Concord Monthly Meeting of Friends

State of Society, 2018

We are gathered and still gathering more deeply as a community.  Going more deeply into our sense of community and examining how we are growing as a community was the heart of our discussion.  With much feeling and introspection, we found the following to be our truth.

Looking at the faces sitting around our circle we could see familiar and newer faces reflecting the coming and going of our meeting.  Our engagement in outreach and welcoming has led to many new faces.  Our strong youth religious education has engaged families making space for newer people with children to bring both their children’s and their parent’s spiritual needs to meeting and to see them flourish.  As other newer attenders have started to set down roots, they have brought rich ideas and energy to our community.  Yet we also sadly say goodbye as others move too far away or stop attending. When someone leaves and we don’t know why we wonder if we could have done more.

We have done much this year to bring seekers and deepen the relationship with those newer attenders.  Finding that the sense of community grows as we work together, we see new faces on our committees, leading to new ideas like trying Dances of Universal Peace, restarting our Peace, Social and Earthcare Concerns Committee, and an ongoing series of ‘Quaker Basics’ courses.  We also shared some of our spiritual practices at a town-wide interfaith gathering which was enriching for both us and the others.

Sharing our spirituality in Love and Light in and to the wider world has become a shared ministry of in-reach and outreach and extensive witness.  We share in the work of justice for the immigrant community, sharing in the Jericho walk during ICE (Immigration & Customs Enforcement) check-ins and helping at and participating in the 42-mile four-day pilgrimage from Manchester ICE to the Strafford County Jail.  We have worked for the repeal of the Death Penalty in NH.  We shared with the public an open meeting with the new Principal of the Ramallah Friends School and its work in Palestine, learning of the struggles in that community.  Paula Palmer shared with us the pain of Quaker participation in the Indian Boarding Schools of the past and the need to repair that relationship.  Sometimes this witness is a struggle between deeply grounded spiritually and being available to do the work.  This means that we sometimes feel deeply grounded and other times we balance on the knife’s edge of the conflicts of the world.

In spite of our White Privilege we are starting to see beyond that point of privilege into the pain of people of color.  Knowing we, a nearly all White meeting, have only scratched the surface of what lies behind our White Privilege, which our deeply culturally ingrained bias makes so hard to see. Our culturally mandated participation is difficult to disengage from, even though we are becoming aware of the pain it causes.

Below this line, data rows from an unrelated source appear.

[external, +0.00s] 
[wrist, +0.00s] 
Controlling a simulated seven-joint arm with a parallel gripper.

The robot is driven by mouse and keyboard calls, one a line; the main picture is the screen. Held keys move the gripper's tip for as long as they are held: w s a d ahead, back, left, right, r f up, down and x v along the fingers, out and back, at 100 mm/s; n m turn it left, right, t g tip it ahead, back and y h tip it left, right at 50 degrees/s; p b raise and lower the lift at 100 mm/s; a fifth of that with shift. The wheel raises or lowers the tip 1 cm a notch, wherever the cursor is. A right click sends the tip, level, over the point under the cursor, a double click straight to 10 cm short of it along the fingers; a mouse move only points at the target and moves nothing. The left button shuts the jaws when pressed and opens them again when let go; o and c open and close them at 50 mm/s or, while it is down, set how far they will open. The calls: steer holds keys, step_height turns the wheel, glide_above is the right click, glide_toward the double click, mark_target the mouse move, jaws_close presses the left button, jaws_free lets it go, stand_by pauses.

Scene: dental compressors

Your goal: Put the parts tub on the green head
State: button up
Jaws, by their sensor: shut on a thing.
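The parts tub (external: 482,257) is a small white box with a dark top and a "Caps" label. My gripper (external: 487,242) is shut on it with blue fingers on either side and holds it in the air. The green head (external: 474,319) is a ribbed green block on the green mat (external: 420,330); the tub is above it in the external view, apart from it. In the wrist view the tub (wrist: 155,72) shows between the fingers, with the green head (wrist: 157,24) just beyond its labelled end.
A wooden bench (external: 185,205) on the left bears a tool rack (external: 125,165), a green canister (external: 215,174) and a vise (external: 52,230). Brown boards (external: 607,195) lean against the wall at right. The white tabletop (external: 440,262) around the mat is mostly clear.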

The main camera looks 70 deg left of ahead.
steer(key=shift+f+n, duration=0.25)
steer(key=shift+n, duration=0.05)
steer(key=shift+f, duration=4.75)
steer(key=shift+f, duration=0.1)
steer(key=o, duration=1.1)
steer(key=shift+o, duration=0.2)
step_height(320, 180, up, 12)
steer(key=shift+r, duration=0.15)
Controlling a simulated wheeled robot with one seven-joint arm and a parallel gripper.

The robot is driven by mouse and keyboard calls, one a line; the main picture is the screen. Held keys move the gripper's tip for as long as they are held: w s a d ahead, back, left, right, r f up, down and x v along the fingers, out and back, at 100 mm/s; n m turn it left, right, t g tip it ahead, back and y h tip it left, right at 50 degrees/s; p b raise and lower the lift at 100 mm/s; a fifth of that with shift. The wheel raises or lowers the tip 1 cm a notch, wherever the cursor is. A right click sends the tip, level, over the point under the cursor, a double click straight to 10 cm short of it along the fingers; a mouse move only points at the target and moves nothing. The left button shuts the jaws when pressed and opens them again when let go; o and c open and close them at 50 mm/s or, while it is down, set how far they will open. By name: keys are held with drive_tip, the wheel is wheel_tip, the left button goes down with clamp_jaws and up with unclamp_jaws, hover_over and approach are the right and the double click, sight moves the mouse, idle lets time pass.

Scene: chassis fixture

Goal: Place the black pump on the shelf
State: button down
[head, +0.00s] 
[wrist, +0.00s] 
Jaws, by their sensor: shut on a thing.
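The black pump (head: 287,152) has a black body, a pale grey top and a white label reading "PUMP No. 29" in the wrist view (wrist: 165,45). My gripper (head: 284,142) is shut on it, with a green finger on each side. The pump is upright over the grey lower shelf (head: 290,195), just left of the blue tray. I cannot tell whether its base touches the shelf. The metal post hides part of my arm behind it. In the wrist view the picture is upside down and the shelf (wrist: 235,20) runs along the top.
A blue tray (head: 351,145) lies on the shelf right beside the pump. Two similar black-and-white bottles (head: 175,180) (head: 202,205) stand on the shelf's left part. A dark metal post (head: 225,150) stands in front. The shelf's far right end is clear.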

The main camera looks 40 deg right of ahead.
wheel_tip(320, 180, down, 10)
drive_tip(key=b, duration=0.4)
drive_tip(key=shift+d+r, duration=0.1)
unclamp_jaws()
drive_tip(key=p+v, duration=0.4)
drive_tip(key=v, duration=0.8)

We look for ways to change this paradigm.  How can we see beyond and into those biases to reach out to and welcome all people regardless of that which separates us?  We strive to be allies and to be welcoming and inclusive and remove the barriers that separate us.  The lack of the presence of People Of Color in the Meeting saddens us.

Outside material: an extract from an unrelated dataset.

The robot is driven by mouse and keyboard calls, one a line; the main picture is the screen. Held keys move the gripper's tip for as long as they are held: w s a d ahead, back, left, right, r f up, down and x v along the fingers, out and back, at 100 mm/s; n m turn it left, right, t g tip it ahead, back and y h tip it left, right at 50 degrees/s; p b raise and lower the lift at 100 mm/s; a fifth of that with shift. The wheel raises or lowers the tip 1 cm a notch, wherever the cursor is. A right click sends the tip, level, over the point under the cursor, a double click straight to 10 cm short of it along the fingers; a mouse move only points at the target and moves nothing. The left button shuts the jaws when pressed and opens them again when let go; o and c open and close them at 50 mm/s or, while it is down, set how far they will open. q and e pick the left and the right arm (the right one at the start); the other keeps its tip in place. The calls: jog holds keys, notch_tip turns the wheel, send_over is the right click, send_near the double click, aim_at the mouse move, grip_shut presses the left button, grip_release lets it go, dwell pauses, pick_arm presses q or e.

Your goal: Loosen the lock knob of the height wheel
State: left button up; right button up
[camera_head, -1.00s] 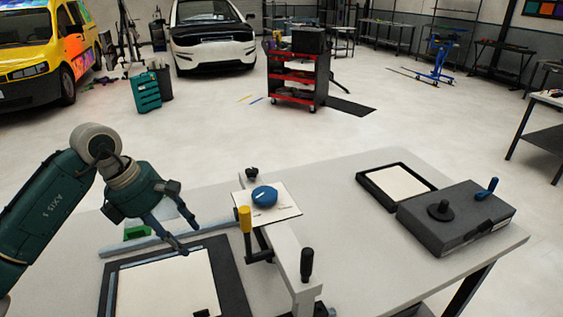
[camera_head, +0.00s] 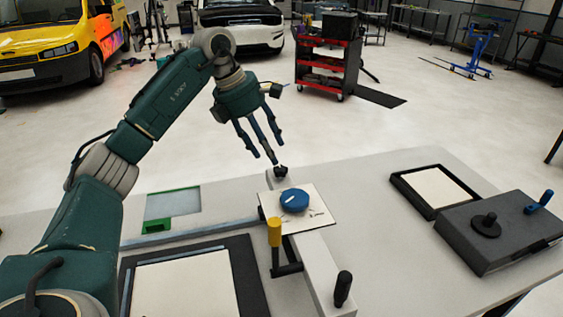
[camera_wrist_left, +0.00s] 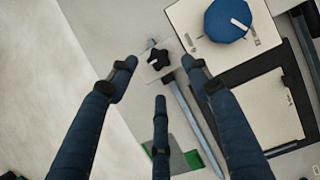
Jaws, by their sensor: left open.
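A small black star-shaped knob (camera_head: 281,172) stands at the far end of the grey beam, just behind the blue round wheel (camera_head: 294,201) on its white plate (camera_head: 320,217). My left gripper (camera_head: 267,152) is open and empty, its fingers pointing down above and just behind the knob. In the left wrist view the black knob (camera_wrist_left: 157,60) shows between the two front fingertips, with the third finger below it. The blue wheel (camera_wrist_left: 226,20) is up and to the right there. I see no contact with the knob. My right gripper is out of view.
A yellow-topped handle (camera_head: 275,232) and a black handle (camera_head: 343,288) stand up from the fixture. A black-framed white panel (camera_head: 190,285) lies at front left, a green-edged tray (camera_head: 172,203) behind it. A dark box (camera_head: 500,235) stands at right.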

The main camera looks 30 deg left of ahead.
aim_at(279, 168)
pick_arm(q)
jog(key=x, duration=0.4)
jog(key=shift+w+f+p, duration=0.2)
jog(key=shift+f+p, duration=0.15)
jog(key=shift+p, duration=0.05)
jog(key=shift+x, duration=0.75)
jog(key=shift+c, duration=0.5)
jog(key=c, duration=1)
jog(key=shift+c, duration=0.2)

Our celebration of the twenty-fifth anniversary of two of our members following their transition to a transgender same sex couple was a moment of great joy.  We celebrate the love that is all Love and which takes many forms and ways of being.  May radical acceptance be the rule and not the exception.

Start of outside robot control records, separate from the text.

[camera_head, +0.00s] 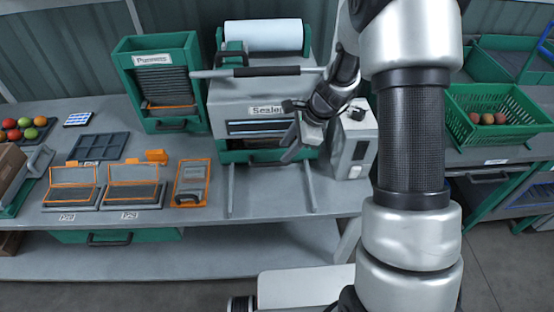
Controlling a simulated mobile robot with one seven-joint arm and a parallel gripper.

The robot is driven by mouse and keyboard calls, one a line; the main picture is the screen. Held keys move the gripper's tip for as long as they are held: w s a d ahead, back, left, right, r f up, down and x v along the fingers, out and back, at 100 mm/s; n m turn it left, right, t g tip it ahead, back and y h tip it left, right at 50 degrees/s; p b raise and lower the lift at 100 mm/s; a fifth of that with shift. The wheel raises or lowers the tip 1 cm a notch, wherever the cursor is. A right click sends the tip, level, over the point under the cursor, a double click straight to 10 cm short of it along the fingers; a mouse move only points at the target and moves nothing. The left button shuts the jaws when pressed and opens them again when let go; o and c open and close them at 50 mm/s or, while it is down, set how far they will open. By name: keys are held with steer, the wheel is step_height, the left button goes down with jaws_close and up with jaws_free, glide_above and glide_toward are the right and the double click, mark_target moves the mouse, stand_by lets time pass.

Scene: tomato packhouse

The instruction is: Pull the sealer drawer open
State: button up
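The sealer (236,97) is a grey box machine labelled "Sealer", with a white film roll (263,36) on top and a long bar with a dark grip (267,71) across its front. Its green drawer (238,156) is low on the front, under a dark slot, and looks pushed in. My gripper (285,150) is in front of the drawer's right half, pointing down and left. Its fingers look apart, with nothing seen between them. The gripper partly covers the drawer front, and I cannot tell whether it touches the drawer or its handle.
Two grey rails (230,190) run forward from the sealer on the bench. A grey box (353,150) stands close on its right. A green punnet dispenser (160,90) and orange-framed trays (133,185) are on the left. The bench between the rails is clear.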

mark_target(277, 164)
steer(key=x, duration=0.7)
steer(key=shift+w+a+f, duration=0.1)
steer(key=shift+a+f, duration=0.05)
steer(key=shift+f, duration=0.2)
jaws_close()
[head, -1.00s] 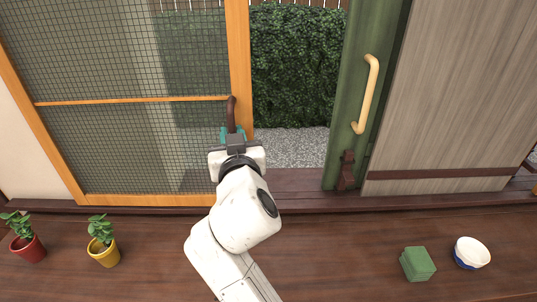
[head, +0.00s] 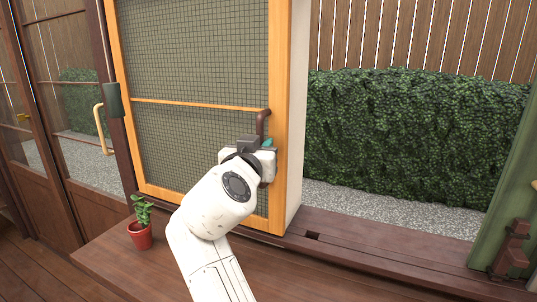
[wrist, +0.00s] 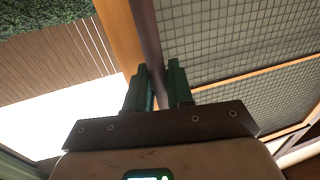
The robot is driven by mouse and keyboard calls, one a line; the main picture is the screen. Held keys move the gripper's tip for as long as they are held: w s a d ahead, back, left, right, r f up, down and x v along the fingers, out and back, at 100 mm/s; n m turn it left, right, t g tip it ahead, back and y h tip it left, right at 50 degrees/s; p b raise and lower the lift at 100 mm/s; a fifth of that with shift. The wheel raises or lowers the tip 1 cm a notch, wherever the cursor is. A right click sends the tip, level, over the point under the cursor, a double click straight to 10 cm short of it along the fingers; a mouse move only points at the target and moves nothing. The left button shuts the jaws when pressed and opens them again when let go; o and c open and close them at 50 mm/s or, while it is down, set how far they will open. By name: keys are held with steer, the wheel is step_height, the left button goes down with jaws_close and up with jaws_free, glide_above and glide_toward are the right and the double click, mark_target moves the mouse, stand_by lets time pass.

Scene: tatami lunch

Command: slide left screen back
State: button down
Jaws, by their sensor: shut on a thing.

The fruit of much engagement in the work of finding ways to bring community and Earthcare needs together was the installation of new solar panels and the lowering of our carbon footprint.  Countless hours went into the fulfillment of the dream of solar power made economically feasible for a non-profit entity.  This is a witness we can and will share with the world.

Another example of shared work bringing gifts is the passing on to us of the remaining land of the Appalachian Mountain Teen Project.  Years ago, when we accepted the first gift of the land the Meetinghouse would be built on, we included a joint use agreement and a right of first refusal in the event of a laying down of either organization.  As their work could no longer be sustained, we accepted the remainder of their land here, to use and steward in the vision Don and Lois Booth.

We close with thankfulness for a blessed year.  We have many growing edges that are fed by the Spirit.  With faith and the help of our Inner Guide, we hope to continue to find our way.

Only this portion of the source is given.